EU eyes competition law to cut share trading costs
European Union states may use competition powers to ensure steps taken to cut the cost of cross-border share trading prove effective, an EU document showed on Wednesday.
Typically it costs more to settle a cross-border trade in the EU than a purely domestic transaction, posing an obstacle to the Union's efforts to create a cheaper and more seamless single capital market for investors.
The European Commission has already agreed a code of conduct with share trade clearing and settlement operators to boost competition in the sector and bring down the cost of cross-border transactions.
And the code provides for clearers and settlement houses to link up, with a view to making it easier for dealers and investors to use any trading platform regardless of clearance and settlement arrangements.
But while over 80 applications have been made between operators for new links so far none has come to fruition.
Consequently EU finance ministers meet next Tuesday and will formally conclude that "more progress is needed on effective unbundling of services and accounting separation, as well as on access and interoperability based on sound business cases", a draft conclusion of the meeting said.
Typically officials from EU member states agree conclusions on issues ahead of the relevant ministerial meeting.

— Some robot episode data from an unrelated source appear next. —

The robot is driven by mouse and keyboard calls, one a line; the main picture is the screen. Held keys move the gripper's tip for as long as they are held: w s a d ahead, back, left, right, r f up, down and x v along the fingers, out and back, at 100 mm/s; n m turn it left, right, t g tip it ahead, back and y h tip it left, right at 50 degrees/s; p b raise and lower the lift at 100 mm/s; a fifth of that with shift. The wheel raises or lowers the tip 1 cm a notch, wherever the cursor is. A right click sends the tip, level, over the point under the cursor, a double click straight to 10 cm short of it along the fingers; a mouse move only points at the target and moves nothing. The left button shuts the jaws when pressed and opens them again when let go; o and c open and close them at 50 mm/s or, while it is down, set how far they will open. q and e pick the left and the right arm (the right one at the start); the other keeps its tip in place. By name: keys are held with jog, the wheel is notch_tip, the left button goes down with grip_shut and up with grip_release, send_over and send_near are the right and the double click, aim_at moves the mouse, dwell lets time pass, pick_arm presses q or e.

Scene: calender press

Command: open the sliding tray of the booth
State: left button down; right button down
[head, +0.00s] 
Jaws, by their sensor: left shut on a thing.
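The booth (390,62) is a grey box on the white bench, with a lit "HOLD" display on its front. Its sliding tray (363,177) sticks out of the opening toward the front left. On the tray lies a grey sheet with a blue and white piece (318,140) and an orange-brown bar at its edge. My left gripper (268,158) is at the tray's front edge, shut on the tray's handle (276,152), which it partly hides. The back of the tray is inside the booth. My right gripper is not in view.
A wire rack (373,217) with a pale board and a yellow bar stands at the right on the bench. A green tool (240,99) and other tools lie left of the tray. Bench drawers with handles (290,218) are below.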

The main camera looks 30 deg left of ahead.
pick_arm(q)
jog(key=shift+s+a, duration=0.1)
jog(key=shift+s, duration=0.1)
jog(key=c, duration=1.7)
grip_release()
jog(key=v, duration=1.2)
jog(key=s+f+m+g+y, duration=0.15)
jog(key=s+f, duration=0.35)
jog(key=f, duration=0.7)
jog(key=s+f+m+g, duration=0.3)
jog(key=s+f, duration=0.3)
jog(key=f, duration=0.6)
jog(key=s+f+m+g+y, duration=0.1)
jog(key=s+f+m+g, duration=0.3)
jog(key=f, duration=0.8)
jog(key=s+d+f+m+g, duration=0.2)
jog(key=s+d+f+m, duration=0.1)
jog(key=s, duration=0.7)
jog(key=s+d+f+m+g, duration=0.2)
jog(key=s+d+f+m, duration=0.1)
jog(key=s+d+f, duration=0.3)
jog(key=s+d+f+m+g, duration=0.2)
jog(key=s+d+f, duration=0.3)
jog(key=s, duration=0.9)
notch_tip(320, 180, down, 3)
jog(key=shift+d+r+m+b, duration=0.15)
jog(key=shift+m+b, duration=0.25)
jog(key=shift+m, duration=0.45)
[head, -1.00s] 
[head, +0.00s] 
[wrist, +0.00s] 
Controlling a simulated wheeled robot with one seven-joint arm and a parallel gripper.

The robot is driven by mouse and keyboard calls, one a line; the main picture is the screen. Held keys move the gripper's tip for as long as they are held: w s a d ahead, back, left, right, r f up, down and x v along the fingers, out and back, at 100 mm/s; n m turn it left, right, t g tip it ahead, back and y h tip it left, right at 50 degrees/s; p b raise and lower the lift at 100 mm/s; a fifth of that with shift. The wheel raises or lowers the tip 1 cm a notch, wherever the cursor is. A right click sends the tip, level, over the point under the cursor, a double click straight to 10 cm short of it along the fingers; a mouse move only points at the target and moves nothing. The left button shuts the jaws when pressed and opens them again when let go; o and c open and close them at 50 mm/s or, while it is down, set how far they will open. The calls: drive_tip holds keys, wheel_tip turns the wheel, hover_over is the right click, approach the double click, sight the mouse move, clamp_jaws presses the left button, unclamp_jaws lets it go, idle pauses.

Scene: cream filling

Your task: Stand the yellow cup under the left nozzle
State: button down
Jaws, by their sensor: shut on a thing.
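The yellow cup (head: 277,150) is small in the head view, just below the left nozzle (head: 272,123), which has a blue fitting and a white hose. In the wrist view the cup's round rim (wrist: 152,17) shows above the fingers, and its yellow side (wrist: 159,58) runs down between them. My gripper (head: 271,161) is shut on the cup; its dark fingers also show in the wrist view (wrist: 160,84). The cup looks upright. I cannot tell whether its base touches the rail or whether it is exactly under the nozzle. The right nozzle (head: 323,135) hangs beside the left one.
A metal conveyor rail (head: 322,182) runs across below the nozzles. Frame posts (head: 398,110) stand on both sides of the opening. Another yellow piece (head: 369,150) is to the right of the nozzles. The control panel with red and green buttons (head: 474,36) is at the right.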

Ministers are also expected next week, according to the draft document, to agree that, "public authorities may contribute to the swift and full implementation of the code, including by pursuing an active competition policy in this area".
ECB SUPPORT
Ministers are also set to give conditional support to the European Central Bank's proposed Target 2 Securities project to build a single securities settlement platform for the single currency euro zone.